*The problem:*
Pick out all lines of the entries that include the word "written" and copy them.

*Records to process:*
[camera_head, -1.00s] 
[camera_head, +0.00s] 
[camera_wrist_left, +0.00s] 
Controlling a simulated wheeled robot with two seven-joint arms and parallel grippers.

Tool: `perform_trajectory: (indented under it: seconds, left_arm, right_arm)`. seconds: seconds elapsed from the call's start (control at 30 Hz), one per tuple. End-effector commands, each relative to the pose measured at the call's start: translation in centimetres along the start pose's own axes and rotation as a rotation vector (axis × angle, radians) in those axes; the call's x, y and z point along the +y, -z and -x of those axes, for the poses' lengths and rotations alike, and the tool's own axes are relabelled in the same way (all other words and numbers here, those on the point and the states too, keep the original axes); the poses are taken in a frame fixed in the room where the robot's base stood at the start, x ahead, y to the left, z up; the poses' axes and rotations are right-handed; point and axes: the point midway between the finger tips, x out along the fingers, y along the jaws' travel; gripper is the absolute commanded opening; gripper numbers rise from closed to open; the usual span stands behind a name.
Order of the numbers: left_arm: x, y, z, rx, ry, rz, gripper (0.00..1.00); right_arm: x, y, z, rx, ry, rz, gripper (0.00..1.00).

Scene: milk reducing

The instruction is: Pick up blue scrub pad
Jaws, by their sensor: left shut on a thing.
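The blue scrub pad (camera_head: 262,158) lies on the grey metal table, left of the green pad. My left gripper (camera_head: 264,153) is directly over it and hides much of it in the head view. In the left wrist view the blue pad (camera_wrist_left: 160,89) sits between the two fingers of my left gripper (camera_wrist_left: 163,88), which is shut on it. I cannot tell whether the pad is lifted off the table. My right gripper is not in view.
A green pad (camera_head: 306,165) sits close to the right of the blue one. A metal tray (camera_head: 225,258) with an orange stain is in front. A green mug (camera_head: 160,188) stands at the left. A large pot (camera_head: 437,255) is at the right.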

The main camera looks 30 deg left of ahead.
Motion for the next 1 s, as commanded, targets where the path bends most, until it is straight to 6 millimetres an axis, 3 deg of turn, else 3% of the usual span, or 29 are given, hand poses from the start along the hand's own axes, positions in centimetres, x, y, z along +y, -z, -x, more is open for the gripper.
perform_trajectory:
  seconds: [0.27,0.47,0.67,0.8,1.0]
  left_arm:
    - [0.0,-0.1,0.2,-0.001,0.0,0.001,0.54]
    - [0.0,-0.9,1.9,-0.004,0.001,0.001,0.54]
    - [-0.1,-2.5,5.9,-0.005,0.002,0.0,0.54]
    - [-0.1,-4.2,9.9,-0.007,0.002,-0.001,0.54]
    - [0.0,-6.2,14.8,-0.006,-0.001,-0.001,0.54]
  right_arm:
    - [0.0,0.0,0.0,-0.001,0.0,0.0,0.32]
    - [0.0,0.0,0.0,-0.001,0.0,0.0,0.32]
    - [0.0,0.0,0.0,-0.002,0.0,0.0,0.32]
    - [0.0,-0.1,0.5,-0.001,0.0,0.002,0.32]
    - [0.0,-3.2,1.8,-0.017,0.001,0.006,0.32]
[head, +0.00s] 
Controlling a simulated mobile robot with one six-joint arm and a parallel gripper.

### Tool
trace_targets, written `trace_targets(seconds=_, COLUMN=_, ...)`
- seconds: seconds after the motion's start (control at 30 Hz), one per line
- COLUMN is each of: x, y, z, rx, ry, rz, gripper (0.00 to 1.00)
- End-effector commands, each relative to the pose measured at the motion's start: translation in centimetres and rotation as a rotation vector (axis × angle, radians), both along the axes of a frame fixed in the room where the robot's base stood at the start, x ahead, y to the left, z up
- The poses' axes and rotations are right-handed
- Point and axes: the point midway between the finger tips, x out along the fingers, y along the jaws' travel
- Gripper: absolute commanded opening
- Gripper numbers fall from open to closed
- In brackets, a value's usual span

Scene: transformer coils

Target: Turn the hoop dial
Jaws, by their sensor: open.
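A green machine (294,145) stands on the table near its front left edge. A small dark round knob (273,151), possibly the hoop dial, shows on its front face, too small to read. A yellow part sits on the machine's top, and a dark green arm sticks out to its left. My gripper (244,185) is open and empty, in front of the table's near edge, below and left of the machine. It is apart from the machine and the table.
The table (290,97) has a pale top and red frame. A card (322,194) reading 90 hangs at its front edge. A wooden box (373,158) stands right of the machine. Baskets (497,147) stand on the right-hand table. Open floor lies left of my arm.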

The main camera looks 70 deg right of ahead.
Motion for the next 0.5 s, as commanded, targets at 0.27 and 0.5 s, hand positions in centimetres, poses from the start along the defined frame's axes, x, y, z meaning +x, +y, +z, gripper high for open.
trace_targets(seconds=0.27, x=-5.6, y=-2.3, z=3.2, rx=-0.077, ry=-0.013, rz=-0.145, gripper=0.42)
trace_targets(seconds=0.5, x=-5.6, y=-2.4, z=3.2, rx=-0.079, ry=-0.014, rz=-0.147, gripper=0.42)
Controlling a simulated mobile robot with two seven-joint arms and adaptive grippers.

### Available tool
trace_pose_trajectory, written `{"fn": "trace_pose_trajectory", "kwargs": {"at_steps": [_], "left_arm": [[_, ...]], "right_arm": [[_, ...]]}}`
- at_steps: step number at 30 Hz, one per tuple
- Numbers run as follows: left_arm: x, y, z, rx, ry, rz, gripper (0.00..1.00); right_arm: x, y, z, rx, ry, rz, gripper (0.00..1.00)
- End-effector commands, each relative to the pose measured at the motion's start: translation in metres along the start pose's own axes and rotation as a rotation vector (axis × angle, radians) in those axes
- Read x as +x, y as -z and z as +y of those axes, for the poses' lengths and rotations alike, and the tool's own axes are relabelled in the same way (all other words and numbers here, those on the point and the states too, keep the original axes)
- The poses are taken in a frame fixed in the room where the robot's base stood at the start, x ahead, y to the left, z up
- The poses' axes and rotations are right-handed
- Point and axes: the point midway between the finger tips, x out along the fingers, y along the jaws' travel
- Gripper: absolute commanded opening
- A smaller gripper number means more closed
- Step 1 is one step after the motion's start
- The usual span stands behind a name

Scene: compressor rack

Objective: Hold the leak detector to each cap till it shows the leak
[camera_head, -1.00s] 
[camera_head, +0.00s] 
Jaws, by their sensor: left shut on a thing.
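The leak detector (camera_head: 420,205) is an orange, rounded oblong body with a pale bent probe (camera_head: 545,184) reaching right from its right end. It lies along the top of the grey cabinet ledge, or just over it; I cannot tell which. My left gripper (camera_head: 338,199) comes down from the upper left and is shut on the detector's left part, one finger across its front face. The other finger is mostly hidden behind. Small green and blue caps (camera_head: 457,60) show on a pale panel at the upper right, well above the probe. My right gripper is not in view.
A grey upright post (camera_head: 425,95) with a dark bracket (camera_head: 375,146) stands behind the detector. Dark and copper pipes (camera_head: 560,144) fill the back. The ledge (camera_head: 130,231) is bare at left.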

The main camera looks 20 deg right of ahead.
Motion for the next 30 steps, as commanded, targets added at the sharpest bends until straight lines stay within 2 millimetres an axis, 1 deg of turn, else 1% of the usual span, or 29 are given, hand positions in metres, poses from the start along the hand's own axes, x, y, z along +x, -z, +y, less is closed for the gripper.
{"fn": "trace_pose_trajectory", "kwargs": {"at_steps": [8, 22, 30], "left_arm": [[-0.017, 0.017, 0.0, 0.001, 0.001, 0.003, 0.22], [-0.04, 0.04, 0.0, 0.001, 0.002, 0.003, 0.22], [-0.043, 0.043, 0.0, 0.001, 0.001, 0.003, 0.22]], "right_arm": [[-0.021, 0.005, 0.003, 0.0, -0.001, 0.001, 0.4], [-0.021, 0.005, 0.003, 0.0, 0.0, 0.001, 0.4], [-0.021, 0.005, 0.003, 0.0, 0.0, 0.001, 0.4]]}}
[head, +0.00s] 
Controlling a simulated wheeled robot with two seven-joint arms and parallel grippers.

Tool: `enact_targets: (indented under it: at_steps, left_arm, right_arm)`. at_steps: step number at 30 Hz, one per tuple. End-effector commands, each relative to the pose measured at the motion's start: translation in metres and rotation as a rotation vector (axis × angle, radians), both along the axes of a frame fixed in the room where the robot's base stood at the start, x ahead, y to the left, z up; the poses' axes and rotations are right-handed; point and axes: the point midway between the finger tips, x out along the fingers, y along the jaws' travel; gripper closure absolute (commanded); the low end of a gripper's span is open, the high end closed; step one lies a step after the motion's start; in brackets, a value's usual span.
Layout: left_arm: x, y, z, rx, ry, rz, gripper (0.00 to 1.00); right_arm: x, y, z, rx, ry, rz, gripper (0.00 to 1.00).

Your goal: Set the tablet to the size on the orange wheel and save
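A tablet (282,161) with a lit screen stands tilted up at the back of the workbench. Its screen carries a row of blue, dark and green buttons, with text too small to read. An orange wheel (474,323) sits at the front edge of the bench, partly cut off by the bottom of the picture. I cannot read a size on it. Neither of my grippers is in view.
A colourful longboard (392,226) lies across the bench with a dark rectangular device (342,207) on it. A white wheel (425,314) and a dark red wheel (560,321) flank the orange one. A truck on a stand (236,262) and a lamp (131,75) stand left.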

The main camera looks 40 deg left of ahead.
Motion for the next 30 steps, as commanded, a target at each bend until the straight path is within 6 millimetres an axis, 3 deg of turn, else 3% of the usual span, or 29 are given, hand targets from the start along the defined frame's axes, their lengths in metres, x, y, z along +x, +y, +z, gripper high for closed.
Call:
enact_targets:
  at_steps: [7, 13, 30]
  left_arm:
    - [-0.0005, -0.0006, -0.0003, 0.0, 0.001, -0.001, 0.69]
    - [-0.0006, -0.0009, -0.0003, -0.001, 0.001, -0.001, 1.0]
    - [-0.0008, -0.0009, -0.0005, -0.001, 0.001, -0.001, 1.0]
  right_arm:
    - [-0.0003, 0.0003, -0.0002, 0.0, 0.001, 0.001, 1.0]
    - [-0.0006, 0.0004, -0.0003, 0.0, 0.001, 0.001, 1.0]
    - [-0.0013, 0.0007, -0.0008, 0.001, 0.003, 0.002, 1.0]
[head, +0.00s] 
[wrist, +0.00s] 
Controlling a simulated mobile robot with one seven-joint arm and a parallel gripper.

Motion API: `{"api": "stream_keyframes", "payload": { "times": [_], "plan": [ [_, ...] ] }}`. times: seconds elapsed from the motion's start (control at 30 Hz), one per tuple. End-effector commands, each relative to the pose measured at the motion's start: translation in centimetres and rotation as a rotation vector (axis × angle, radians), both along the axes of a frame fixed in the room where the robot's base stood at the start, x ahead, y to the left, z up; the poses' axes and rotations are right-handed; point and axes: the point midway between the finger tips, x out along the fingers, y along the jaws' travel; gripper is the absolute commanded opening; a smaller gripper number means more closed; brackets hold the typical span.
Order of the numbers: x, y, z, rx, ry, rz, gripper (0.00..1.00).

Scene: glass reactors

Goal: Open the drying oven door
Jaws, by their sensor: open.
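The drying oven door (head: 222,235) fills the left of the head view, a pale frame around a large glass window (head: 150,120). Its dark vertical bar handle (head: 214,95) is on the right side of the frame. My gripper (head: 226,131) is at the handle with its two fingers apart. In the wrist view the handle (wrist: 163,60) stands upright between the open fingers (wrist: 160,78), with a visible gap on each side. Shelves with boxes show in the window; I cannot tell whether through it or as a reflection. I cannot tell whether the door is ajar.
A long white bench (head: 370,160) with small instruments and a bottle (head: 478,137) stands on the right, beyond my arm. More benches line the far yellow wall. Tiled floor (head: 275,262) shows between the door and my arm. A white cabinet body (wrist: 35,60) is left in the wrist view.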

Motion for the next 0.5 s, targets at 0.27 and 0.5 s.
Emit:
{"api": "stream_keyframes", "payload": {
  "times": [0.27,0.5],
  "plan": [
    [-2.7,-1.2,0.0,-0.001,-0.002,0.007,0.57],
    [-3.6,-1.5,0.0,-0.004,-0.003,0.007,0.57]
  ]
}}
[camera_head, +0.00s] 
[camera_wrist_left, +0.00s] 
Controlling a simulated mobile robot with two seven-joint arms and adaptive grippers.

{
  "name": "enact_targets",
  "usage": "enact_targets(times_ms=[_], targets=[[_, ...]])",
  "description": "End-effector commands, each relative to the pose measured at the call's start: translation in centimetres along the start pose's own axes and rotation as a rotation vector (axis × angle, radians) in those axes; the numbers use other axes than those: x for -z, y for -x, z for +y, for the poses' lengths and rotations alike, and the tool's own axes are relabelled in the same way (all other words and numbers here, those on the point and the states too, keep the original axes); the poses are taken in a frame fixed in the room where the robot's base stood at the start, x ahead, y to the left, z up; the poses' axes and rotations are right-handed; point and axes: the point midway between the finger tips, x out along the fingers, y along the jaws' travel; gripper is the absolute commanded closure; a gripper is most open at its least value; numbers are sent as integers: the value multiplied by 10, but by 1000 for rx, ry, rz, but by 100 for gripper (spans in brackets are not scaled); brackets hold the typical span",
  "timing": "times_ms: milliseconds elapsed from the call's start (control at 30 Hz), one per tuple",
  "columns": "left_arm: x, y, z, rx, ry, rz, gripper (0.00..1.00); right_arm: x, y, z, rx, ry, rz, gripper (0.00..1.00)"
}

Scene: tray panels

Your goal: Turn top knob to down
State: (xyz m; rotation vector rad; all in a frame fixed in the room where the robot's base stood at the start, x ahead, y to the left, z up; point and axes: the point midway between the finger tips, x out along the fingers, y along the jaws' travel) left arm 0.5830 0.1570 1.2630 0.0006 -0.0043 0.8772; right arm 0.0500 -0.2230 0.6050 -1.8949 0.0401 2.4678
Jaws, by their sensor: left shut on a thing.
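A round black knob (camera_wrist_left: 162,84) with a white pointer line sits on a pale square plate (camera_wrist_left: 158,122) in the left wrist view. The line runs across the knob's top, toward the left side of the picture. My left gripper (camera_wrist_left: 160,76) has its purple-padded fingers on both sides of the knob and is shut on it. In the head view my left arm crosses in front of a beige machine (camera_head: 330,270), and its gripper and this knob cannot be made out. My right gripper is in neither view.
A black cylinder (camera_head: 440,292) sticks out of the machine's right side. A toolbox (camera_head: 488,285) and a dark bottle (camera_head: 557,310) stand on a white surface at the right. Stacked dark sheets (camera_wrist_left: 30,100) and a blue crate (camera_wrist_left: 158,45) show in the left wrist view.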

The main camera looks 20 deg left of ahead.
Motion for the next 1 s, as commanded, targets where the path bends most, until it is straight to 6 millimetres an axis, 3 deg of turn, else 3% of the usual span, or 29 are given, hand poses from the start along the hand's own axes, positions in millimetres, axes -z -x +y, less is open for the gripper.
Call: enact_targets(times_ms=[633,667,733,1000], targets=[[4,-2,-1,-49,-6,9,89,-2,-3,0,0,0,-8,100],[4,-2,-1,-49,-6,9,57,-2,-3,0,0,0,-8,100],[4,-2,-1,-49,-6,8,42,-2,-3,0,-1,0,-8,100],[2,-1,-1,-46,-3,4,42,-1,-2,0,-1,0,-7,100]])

*Correct output:*
trace_targets, written `trace_targets(seconds=_, COLUMN=_, ...)`
trace_pose_trajectory, written `{"fn": "trace_pose_trajectory", "kwargs": {"at_steps": [_], "left_arm": [[_, ...]], "right_arm": [[_, ...]]}}`

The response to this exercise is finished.